→ Directions for this task: Below is a listing to write out in full, exactly as given, without its pictures.

******************************

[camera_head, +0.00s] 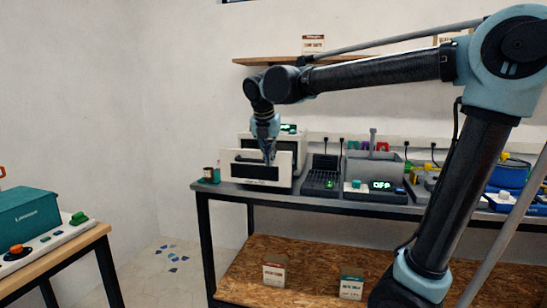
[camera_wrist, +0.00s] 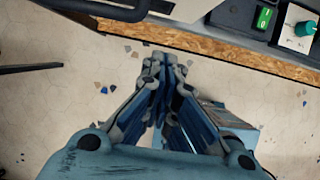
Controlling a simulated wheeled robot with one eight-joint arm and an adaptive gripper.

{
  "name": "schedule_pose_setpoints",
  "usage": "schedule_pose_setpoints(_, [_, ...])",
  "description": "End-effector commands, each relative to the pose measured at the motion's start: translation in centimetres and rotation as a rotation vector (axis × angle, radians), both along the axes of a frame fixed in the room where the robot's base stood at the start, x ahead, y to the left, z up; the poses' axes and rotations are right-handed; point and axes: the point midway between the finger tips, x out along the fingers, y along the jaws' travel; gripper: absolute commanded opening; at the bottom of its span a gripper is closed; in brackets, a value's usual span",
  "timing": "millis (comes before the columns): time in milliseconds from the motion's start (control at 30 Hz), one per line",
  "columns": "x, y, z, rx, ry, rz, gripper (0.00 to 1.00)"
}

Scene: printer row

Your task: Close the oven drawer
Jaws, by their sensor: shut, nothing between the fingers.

******************************

→ Solution to the exercise:
[camera_head, +0.00s] 
[camera_wrist, +0.00s] 
Controlling a simulated wheeled robot with one eight-joint arm and an adaptive gripper.

{
  "name": "schedule_pose_setpoints",
  "usage": "schedule_pose_setpoints(_, [_, ...])",
  "description": "End-effector commands, each relative to the pose measured at the motion's start: translation in centimetres and rotation as a rotation vector (axis × angle, radians), both along the axes of a frame fixed in the room where the robot's base stood at the start, x ahead, y to the left, z up; the poses' axes and rotations are right-handed; point and axes: the point midway between the finger tips, x out along the fingers, y along the jaws' travel; gripper: absolute commanded opening; at the bottom of its span a gripper is closed; in brackets, a value's usual span",
  "timing": "millis (comes before the columns): time in milliseconds from the motion's start (control at 30 Hz), one per line",
  "columns": "x, y, z, rx, ry, rz, gripper (0.00 to 1.00)"
}

Scene: printer row

Your task: Close the oven drawer
Jaws, by their sensor: shut, nothing between the fingers.

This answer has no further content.